As he walked to the stage, he had a grin on his face. We all knew something was coming, but what? We’ve seen that look before – I’ve got something big planned and it’s going to make a splash. Jim, our CEO, began talking about the 20 year anniversary of the company coming up this June. Then he hit us with it: I’m setting a new goal for our company today: I want to serve 20,000 customers by the end of this year in honor of our 20 year anniversary.
In our best year, we had 2,000 customers. In a great economy. We’re all sitting in the company staff meeting dumbfounded. What does he mean by 20,000 customers? What are we going to do to reach that number in this economy? He can’t be serious can he? We just finished setting our corporate goals, is this replacing one or is this just an added goal?
As the weeks came after that staff meeting, we sat down as a management team to develop a plan to achieve this goal. Without a significant investment in marketing and growth, it would be impossible to meet this new goal. Jim didn’t want to hear it: we are going to meet this goal!
There are many times in your professional and personal life that you will set goals. Goal setting is often cited as the “secret” to success for the most successful people in our society. Unfortunately, 80% of our time working is often not working towards our goal and 20% of our work contributes 80% of our performance success. The challenge is to define the best goals we can a plan to achieve them.
We must define smart management goals to be successful – we’ll call them SMART goals:
- Specific: the goal must be specific as to what we want to achieve. By the end of 2010, our gross margins will increase 15%. The goal should clearly define the specific result we want to achieve.
- Measurable: a goal which is not measurable cannot be achieved. We want to improve customer service is not a sufficient goal – if we cannot measure our result, it is not a goal. We want to improve customer service by 35% as measured by our quarterly survey is a measurable goal.
- Attainable: the goal should be ambitious, but attainable.

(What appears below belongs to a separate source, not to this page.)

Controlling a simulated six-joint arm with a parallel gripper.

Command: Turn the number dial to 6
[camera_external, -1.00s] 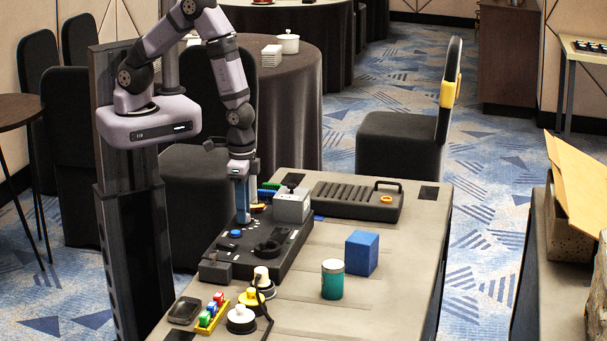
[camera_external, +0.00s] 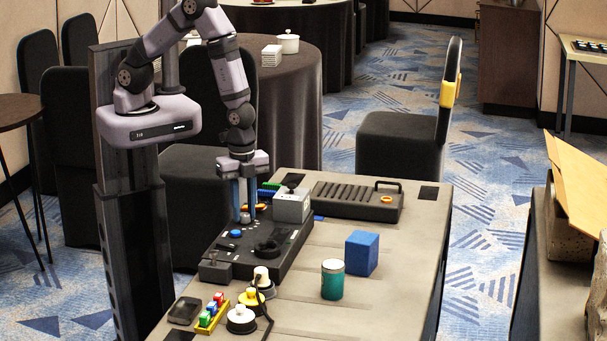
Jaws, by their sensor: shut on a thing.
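A black control panel (camera_external: 262,252) lies on the grey table, with a blue button (camera_external: 235,233) and a dark round knob on it. My gripper (camera_external: 245,217) points straight down over the panel's far part, its two blue fingers side by side. It is shut on a small pale knob (camera_external: 245,217), which appears to be the number dial. The fingers hide part of it. Its numbers and pointer are too small to read, so I cannot tell its setting.
A grey box (camera_external: 292,205) with a dark knob stands just right of my gripper. A ribbed black case (camera_external: 357,199) lies behind it. A blue cube (camera_external: 362,253) and a teal canister (camera_external: 332,280) stand to the right. Coloured blocks (camera_external: 211,313) sit at the near left.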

If your company has only ever served 2,000 customers in a given year and you set a goal to serve 20,000 customers (without some significant change in company size or budget), you are likely to fail. If you have served 2,000 customers for several years, perhaps serving 3,000 customers isn’t that much of a stretch. Make your goals ambitious, but achievable.

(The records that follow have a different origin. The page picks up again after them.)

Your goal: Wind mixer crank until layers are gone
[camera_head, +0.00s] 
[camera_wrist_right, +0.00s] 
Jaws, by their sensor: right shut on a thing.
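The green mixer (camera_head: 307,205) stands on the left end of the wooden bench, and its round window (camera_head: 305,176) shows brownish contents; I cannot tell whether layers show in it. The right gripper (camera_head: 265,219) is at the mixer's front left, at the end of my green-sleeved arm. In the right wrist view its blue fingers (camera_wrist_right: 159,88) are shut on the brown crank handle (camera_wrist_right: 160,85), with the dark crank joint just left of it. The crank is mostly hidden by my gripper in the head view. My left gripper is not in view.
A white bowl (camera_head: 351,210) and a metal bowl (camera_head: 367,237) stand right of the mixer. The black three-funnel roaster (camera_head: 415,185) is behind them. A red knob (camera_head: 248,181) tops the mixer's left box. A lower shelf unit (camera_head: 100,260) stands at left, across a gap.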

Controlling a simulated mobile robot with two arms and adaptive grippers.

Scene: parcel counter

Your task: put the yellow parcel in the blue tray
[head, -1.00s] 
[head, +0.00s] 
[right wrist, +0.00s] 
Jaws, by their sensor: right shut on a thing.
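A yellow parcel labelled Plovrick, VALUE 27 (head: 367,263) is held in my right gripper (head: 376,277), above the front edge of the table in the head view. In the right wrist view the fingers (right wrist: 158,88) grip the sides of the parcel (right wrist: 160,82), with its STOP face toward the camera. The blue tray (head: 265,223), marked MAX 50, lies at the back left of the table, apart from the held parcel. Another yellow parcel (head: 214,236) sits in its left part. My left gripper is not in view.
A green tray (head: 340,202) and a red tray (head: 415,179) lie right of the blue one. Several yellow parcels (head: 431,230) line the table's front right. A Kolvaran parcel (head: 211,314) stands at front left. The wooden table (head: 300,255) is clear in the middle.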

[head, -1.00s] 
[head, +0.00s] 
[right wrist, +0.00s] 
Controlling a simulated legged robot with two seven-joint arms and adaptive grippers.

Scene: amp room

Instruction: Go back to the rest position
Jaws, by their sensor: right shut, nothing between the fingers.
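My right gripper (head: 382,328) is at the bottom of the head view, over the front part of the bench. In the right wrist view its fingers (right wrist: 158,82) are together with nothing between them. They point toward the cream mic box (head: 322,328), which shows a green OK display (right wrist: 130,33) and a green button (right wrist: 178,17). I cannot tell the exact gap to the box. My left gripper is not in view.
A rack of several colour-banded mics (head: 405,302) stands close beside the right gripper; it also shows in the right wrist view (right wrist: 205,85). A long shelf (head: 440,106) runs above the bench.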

- Relevant: goals should be relevant to your vision and mission. If you’re Best Buy, setting a corporate goal to increase clothing apparel sales is a poor choice. We worked with a banking software development firm that was setting goals regarding their customers’ growth and not their own. These goals are not directly relevant to what the company was doing – they could not control whether or not their clients grow. All they could control was growing their own client base.
- Time-bound: your goals should have a definitive start and end. A goal with no end date will continually be moved. Committing to a due date will allow employees to create milestones to achieve on the way to that goal.
SMART goals create more efficient and better managed firms. Employees and managers should work together to set SMART goals which meet your department’s missions and vision and flow up into the corporate goals, mission, and vision.